Clearly, they mean well. They want to improve your self-esteem today or something. It is the sort of thing that the people who put up these little signs say when they are leading your exercise class. (My wife is getting into online walking and balance classes, so I have these cheery, chirpy voices in the background a fair bit these day. They're fine. Nice ladies.) Guys in gyms have a different litany of encouragement, with more football coach/drill officer to it. "YOU CAN DO THIS SAMUEL! PUSH IT!" Those are both better, I think, because they are tied to something you are doing this specific moment. The words themselves are not that important, it is the timing of the delivery.
But you don't get that credit when it's on the wall above the light switch.
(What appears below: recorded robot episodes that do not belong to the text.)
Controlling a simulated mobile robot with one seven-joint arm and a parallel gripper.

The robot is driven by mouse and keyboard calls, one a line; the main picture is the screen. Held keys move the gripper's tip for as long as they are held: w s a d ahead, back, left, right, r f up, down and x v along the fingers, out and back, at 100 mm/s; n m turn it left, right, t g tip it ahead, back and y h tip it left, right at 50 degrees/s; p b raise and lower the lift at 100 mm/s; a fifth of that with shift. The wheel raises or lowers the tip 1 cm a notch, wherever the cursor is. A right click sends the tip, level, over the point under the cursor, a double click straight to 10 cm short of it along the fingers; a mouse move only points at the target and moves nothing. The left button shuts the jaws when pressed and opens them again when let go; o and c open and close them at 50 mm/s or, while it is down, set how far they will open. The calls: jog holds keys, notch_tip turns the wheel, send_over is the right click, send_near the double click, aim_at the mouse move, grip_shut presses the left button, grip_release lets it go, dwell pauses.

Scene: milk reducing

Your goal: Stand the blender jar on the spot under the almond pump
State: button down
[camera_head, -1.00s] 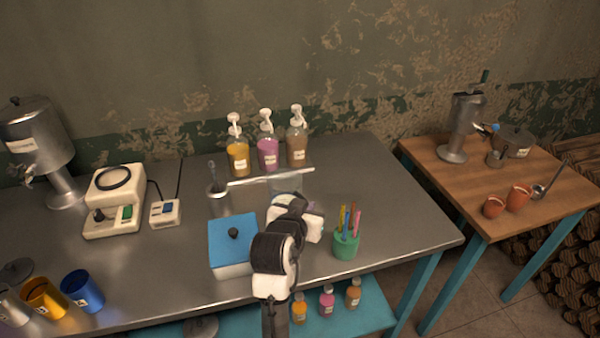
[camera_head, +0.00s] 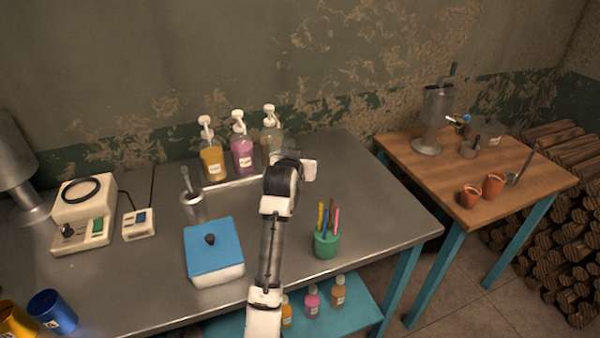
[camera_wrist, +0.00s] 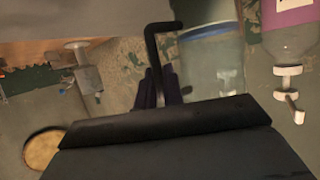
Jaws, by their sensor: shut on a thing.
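The clear blender jar (camera_wrist: 212,65), with a bluish band and a black bent handle (camera_wrist: 153,42), is in the wrist view. My gripper (camera_wrist: 158,92) is shut on the handle beside the jar; the exact grip is partly hidden. In the head view my arm hides the jar and fingertips. Three pump bottles with white heads stand at the back: yellow (camera_head: 212,162), pink (camera_head: 242,153) and brown (camera_head: 269,142), the last partly behind my wrist. I cannot read which is almond. A pump nozzle (camera_wrist: 289,92) shows right of the jar in the wrist view.
On the steel counter (camera_head: 365,185) are a blue-lidded box (camera_head: 213,252), a green pen cup (camera_head: 326,244), a metal cup (camera_head: 193,208) and a white blender base or scale (camera_head: 84,212). Clear counter lies right of my wrist. A wooden table (camera_head: 440,175) stands further right.

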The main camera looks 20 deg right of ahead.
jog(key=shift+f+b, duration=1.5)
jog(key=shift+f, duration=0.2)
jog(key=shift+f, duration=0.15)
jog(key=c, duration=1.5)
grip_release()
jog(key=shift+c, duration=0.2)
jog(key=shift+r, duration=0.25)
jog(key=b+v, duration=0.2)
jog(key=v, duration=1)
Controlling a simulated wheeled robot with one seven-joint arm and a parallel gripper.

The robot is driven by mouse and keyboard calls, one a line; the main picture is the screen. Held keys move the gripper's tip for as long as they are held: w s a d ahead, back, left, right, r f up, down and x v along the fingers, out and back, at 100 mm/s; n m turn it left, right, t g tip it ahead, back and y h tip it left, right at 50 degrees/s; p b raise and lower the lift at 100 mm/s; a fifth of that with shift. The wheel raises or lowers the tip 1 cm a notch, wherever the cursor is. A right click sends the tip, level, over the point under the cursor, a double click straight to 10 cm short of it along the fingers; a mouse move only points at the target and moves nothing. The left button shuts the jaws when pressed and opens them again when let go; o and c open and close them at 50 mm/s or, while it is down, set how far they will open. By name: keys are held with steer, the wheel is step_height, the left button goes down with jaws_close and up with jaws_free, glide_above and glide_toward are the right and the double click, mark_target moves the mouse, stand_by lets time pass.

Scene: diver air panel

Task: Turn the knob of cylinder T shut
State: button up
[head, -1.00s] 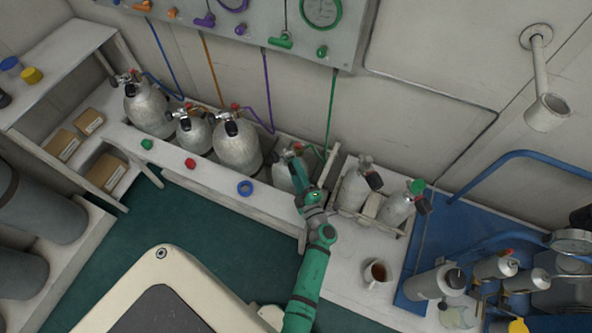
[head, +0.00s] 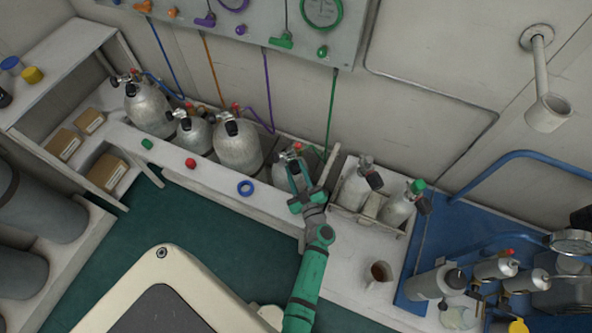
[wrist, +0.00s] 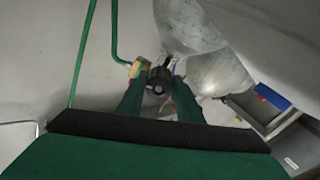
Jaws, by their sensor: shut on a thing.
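The cylinder with the green hose (head: 281,173) stands fourth in the bench row, partly hidden behind my gripper (head: 298,166); I can read no letter on it. In the wrist view its black round knob (wrist: 158,84) sits between the two dark green fingers of my gripper, which are shut on its sides. A brass-coloured fitting (wrist: 139,66) with the green hose (wrist: 114,32) is just left of the knob. How far the knob is turned cannot be told.
Three silver cylinders (head: 237,150) stand to the left along the wall. A rack with two cylinders (head: 355,187) is close on the right. A blue ring (head: 245,188), a red cap (head: 191,163) and a mug (head: 379,274) are on the bench.

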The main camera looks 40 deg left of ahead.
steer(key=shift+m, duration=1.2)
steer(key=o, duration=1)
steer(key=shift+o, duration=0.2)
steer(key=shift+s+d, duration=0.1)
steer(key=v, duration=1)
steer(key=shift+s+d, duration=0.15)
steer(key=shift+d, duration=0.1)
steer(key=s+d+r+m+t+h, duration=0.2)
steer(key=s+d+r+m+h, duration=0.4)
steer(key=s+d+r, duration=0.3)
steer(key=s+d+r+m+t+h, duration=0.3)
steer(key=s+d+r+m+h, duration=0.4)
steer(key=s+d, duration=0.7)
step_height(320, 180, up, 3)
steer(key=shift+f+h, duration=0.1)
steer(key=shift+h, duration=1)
Upon further review, these are statements of what they think you should believe about yourself. They are quite convinced that this mindless positive chat would be helpful to you if you kept saying it to yourself, so they are prompting that. It is a mild version of that theology of positive confession, of not letting bad thoughts even enter your mind. Turn them away at the door! Don't invite the vampire over the threshold!
As such, it's a sermonette. And not a very good one.
Perhaps I am overthinking this.
9 comments:
I think I'll start an Etsy store to sell a sign reading, "You have value, but there are still many ways to improve yourself. Maybe work on some of those."
I'll also sell a poster retelling the "Footprints on the Sand" story, except I'd change the ending. When the person asks Jesus why there were sometimes only one set of footprints, Jesus responds, "Well, those were the hard times in your life, and you were complaining a lot. It was annoying, so I left until you stopped whining and decided to do something proactive."
I'm sure my Etsy store will be a hit.
"Guys in gyms have a different litany of encouragement, with more football coach/drill officer to it. "YOU CAN DO THIS SAMUEL! PUSH IT!" Those are... better, I think, because they are tied to something you are doing this specific moment."
My favorite example of this came in a Strongman competition I did a few years ago. There was an event called the "Sword Hold," wherein a 25-pound weight was slid down the blade of a sword, which competitors were to hold up at chin-height in both hands for as long as possible. Longest hold wins.
The obvious way to excel at this event is to enter a meditative state in which the immediate pain is no longer a focus of attention. (The effectiveness of this is explored by Richard Strozzi-Heckler in his book about training Green Berets in those techniques.) This was well-understood by the audience, most of whom were former or current competitors themselves.
So when the event began, immediately they all started screaming: "GO SOMEWHERE ELSE!! PUT YOUR MIND SOMEWHERE ELSE!!" Imagine how effective having dozens of large men screaming this at you in the present moment is at helping you enter that meditative state.
Yes. The "don't think about a hippo" reaction immediately brings to mind a parade of ways I'm not OK, not enough, and don't quite resemble a Greek statue (maybe Silenus?)
I think I'd do better not thinking about myself.
@ Grim - I have heard people lead meditative prayer in much the same way. "Anything that you have in your mind that is not Jesus, let it go. Fill your mind with nothing but God and with things of the spirit. Let it go. Drop those things from your mind and hold nothing but the presence of God in your attention..." After a few minutes of this your mind is filled with thoughts of wanting to pop that prayer leader right in the snoot.
And in some cases, it'd be like an ICU with posters saying "You're perfectly well."
"I think I'd do better not thinking about myself."
My thought exactly. However, I keep it to myself as it seems to offend some people and I don't want any trouble.
Would future tense be better?
"Today's effort is tomorrow's result"?
@ Christopher B - I'm not sure! Some of them are likely still "Feel the Burn" people, and the people writing these certainly apply that strictness to themselves and their exercise (because they find it chemically enjoyable anyway and thus make it into a virtue), but I think some really are moving to this as a real philosophy of life about vaguely praising people and saying Encouraging Stuff leading to them increasingly entering their world of Positive Yoga Wellness. As James points out whenever I forget, what we pretend to be has the frightening possibility of becoming our real selves.
I'm just quoting Uncle Screwtape: "All mortals tend to turn into the thing they are pretending to be. This is elementary."